Transcribe, word for word, the line containing "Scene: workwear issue" and each line following it through the end of the listing below. Omit all other lines.
>> START EXTRACTED RECORDS
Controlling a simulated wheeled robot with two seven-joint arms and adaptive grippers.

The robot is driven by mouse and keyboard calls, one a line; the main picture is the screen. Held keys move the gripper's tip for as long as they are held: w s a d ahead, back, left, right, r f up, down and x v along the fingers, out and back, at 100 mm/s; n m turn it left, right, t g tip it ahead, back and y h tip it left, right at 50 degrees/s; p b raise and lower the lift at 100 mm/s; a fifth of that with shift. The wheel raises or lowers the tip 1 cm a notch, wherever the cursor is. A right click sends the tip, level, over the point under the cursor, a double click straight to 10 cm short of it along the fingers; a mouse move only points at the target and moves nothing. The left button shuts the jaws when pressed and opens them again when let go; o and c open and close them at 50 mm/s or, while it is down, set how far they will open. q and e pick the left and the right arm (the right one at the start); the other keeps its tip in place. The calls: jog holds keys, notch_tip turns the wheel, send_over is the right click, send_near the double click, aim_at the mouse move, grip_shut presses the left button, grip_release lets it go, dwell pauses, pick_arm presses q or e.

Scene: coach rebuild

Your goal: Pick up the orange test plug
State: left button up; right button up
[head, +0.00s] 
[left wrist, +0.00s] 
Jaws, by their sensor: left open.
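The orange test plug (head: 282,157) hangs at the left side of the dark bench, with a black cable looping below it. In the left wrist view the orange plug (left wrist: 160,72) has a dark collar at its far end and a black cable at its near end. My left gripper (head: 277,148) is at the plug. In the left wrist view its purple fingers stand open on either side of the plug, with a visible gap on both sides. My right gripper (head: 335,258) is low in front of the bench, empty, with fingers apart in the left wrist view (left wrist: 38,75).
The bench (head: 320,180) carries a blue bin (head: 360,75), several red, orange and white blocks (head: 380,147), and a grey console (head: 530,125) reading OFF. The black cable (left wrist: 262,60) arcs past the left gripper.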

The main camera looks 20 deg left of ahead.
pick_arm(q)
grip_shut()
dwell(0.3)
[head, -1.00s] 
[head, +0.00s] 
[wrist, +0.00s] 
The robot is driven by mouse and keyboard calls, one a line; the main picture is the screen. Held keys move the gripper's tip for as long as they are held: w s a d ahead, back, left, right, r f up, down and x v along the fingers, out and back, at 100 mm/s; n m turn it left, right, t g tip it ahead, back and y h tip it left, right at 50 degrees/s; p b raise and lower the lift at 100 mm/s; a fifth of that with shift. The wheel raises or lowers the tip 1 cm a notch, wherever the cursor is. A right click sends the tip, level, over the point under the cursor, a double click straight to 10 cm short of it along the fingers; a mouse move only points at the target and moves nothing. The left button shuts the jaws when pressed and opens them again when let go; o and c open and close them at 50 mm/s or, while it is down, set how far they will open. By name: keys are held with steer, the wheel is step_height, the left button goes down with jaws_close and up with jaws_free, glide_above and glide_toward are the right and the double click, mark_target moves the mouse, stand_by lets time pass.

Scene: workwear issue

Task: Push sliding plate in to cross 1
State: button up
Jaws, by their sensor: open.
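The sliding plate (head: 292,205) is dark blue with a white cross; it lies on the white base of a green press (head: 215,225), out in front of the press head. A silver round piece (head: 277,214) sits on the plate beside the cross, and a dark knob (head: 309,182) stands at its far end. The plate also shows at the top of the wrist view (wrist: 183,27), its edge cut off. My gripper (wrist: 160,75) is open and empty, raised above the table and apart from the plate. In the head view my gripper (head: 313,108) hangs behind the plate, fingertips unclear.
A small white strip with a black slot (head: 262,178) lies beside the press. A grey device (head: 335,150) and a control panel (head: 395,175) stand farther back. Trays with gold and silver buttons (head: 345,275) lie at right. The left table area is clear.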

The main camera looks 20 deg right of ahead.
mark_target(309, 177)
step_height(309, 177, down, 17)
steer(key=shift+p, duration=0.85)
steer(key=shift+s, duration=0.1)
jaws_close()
>> END EXTRACTED RECORDS
RESPONSE TO THIS EXERCISE
Scene: workwear issue

Task: Push sliding plate in to cross 1
State: button up
Jaws, by their sensor: open.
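The sliding plate (head: 292,205) is dark blue with a white cross; it lies on the white base of a green press (head: 215,225), out in front of the press head. A silver round piece (head: 277,214) sits on the plate beside the cross, and a dark knob (head: 309,182) stands at its far end. The plate also shows at the top of the wrist view (wrist: 183,27), its edge cut off. My gripper (wrist: 160,75) is open and empty, raised above the table and apart from the plate. In the head view my gripper (head: 313,108) hangs behind the plate, fingertips unclear.
A small white strip with a black slot (head: 262,178) lies beside the press. A grey device (head: 335,150) and a control panel (head: 395,175) stand farther back. Trays with gold and silver buttons (head: 345,275) lie at right. The left table area is clear.

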The main camera looks 20 deg right of ahead.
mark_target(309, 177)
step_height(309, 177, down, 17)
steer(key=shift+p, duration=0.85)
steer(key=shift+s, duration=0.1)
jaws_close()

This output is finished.